②講義が始まる前から、レジュメを見ただけで受講者がわくわくするものになっているか?
③レジュメを見ただけで、知らない講師だったとしても受講できる有り難味が感じられるようになっているか?
④終了後も講義中の感動や余韻をレジュメから感じられるようになっているか?
⑤レジュメ自体が営業マンになっているか?
⑥レジュメ自体に、受講者の記憶に残る学習効果の高い仕掛けがあるか?
⑦受講者にとって、レジュメ自体が財産になっているか?
〇オンリーワンの見つけ方
①不幸自慢(過去のネガティブ経験)
②自慢(過去のポジティブ経験)
③好きなこと
④得意なこと →おそらく勝てるというものを書き出す
〇人が学びたくなる3つの時
①人は困ったときに学ぶ
②人は夢を持ったときに学ぶ
③人は学ぶこと自体が楽しい時に学ぶ
今年は、プロ講師の方々と講師スキルを学ぶ機会に恵まれています。理解と実践のギャップの大きさに改めて難しさを感じます。
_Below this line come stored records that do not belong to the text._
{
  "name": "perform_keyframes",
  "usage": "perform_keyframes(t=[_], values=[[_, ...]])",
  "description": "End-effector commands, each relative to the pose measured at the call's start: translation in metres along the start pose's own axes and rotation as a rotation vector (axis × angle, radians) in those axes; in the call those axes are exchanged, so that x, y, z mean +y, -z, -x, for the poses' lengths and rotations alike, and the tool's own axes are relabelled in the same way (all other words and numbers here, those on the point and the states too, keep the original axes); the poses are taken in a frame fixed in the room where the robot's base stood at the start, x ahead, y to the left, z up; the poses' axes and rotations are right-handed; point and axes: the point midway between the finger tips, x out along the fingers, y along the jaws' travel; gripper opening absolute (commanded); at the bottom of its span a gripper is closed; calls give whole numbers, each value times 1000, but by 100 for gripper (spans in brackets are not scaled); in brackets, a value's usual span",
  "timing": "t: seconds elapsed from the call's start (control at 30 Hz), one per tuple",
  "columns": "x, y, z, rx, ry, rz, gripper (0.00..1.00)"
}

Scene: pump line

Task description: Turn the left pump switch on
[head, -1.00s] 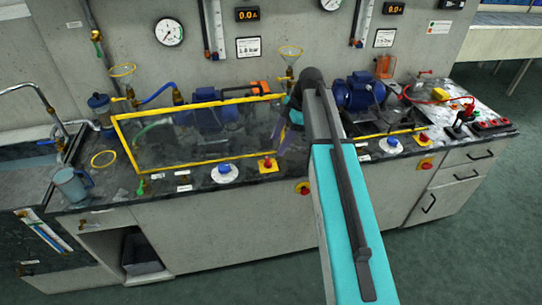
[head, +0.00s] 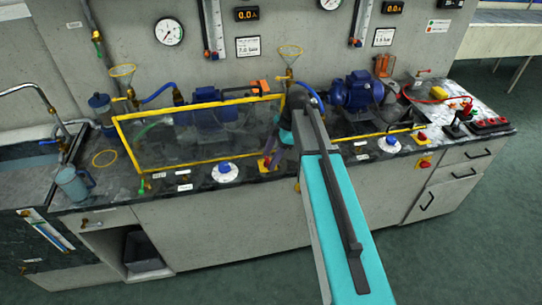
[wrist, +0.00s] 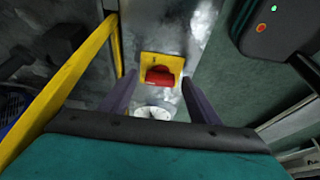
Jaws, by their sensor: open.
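The left pump switch, a red knob on a yellow plate, shows in the wrist view (wrist: 160,74). Its red handle lies crosswise in that picture. My gripper (wrist: 159,82) is open, with one purple finger on each side of the switch, and the knob shows between the fingertips. I cannot tell how far above the knob the fingertips are. In the head view my gripper (head: 270,153) covers most of the switch, and only part of the yellow plate (head: 262,166) shows. The display above (head: 260,14) reads 0.0 A.
A yellow-framed clear guard (head: 150,150) stands close behind the gripper; its yellow edge (wrist: 60,85) runs along the left of the wrist view. A white and blue dial (head: 224,172) is left of the switch. Another red-yellow switch (head: 424,162) is far right.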

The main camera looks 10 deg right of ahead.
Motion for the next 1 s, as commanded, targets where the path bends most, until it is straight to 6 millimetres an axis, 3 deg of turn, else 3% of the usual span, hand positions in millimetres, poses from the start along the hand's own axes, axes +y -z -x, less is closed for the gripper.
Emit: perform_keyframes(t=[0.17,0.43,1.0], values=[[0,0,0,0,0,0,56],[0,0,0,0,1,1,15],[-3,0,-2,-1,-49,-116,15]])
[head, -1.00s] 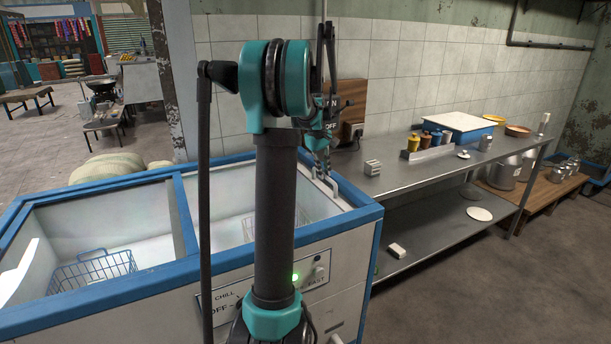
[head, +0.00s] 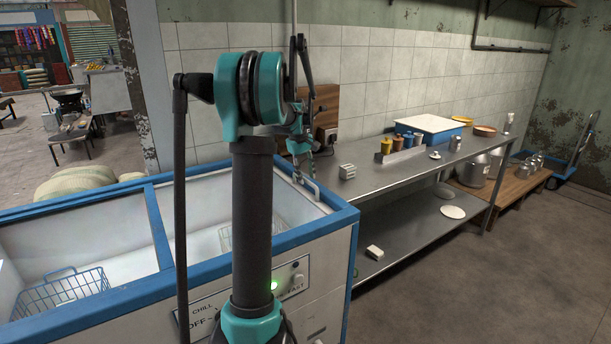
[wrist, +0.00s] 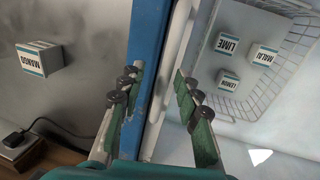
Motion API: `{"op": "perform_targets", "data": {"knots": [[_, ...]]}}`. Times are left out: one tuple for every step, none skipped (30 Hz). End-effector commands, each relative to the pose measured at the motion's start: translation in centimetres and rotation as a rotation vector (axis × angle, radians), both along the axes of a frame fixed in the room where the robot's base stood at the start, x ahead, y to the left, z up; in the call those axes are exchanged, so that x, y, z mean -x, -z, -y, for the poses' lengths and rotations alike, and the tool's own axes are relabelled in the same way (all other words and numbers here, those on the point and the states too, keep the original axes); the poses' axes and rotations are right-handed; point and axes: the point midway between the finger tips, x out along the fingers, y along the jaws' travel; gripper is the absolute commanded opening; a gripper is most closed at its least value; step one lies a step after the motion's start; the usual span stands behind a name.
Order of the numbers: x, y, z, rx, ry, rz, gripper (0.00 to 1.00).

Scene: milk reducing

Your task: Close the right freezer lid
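The white freezer (head: 327,262) with a blue rim stands at the lower left in the head view; its right compartment (head: 205,205) is open from above. A pale handle-like piece (head: 307,187) shows at its right rim, probably on the right lid; the lid panel cannot be made out clearly. My gripper (head: 302,160) points down just above this piece. In the wrist view my gripper (wrist: 155,105) is open, its fingers on either side of the blue rim (wrist: 150,50) and a pale strip (wrist: 172,75) beside it. I cannot tell whether they touch.
A wire basket (wrist: 265,60) with small labelled boxes is in the right compartment. Another basket (head: 62,293) is in the left one. A metal counter (head: 375,178) with jars and a white-topped box (head: 430,124) runs along the tiled wall. Open floor (head: 480,270) lies at right.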

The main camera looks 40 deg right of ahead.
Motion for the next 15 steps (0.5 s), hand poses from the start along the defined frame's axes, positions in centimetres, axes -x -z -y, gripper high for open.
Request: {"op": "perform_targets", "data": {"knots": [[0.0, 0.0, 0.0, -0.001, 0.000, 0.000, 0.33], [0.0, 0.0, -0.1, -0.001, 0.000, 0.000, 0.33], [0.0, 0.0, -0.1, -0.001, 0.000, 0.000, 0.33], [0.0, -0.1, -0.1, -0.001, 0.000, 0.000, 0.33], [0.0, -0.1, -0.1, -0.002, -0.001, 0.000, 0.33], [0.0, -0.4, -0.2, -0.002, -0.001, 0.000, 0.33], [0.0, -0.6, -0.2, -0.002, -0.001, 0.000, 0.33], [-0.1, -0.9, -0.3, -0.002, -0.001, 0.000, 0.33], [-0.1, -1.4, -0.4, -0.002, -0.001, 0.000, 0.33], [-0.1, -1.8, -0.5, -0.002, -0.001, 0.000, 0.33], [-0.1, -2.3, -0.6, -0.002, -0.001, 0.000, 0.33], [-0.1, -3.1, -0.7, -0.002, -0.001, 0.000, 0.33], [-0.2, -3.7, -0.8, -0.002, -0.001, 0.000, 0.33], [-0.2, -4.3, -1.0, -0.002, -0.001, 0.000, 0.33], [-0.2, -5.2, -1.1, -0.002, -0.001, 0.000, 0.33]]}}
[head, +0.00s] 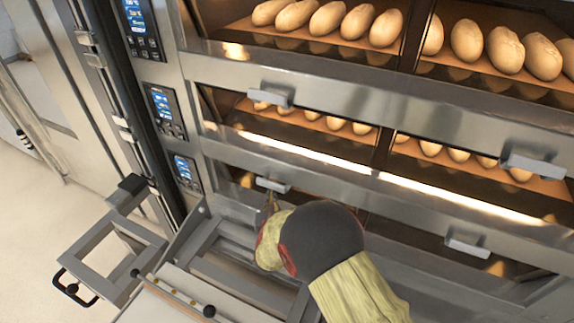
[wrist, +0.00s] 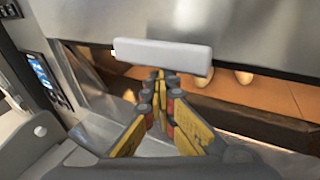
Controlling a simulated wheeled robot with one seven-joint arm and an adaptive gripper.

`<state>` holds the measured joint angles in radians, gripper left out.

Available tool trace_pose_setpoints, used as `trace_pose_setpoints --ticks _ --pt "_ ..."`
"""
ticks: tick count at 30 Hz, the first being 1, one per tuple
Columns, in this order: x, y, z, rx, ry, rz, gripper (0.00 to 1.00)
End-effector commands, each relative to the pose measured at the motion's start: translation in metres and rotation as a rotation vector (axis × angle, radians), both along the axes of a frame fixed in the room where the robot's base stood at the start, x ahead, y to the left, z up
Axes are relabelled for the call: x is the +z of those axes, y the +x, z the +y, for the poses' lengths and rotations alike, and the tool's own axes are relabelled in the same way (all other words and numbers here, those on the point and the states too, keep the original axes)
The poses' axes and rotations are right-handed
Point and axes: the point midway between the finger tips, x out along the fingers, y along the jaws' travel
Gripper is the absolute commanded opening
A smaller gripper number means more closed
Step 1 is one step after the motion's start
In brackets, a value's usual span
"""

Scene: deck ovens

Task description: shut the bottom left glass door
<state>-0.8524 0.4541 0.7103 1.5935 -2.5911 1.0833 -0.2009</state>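The bottom left glass door (head: 235,176) is in the lowest oven deck, with a pale grey bar handle (head: 273,185) on its steel upper edge. The handle is large in the wrist view (wrist: 165,56), with a gap and a warm-lit interior with bread below it. How far the door stands open is hard to tell. My gripper (head: 269,203) is just below the handle. In the wrist view its yellow fingers (wrist: 162,78) converge with their tips together, holding nothing, at or just under the handle's lower edge. Contact is unclear. My wrist hides much of the lower door in the head view.
Two more decks with loaves (head: 330,20) are above. The bottom right handle (head: 467,247) is to the right. Control panels (head: 185,170) line the left side. A metal frame with a black handle (head: 72,290) stands at lower left. Pale floor (head: 40,225) shows at far left.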

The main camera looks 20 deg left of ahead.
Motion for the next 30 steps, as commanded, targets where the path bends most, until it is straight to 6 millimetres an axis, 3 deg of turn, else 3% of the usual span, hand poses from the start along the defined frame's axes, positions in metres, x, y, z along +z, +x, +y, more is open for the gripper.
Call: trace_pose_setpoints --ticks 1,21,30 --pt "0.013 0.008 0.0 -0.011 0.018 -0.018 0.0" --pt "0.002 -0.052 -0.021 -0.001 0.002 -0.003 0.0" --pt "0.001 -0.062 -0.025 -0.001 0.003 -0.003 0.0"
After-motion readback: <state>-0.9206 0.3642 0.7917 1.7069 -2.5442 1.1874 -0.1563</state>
背後では考え込まれているけれど、人前に立てば、人間性(自分の持ち味)で思い切って表現できる人になりたいですね。
講師スキルは、講師として何かを教えるというためだけではなく、人に何かを伝えるとき、全般に役立つスキルであり、自分のコミュニケーション上の特徴もよく見えてくるので、とてもやりがいがあるトレーニングになっています。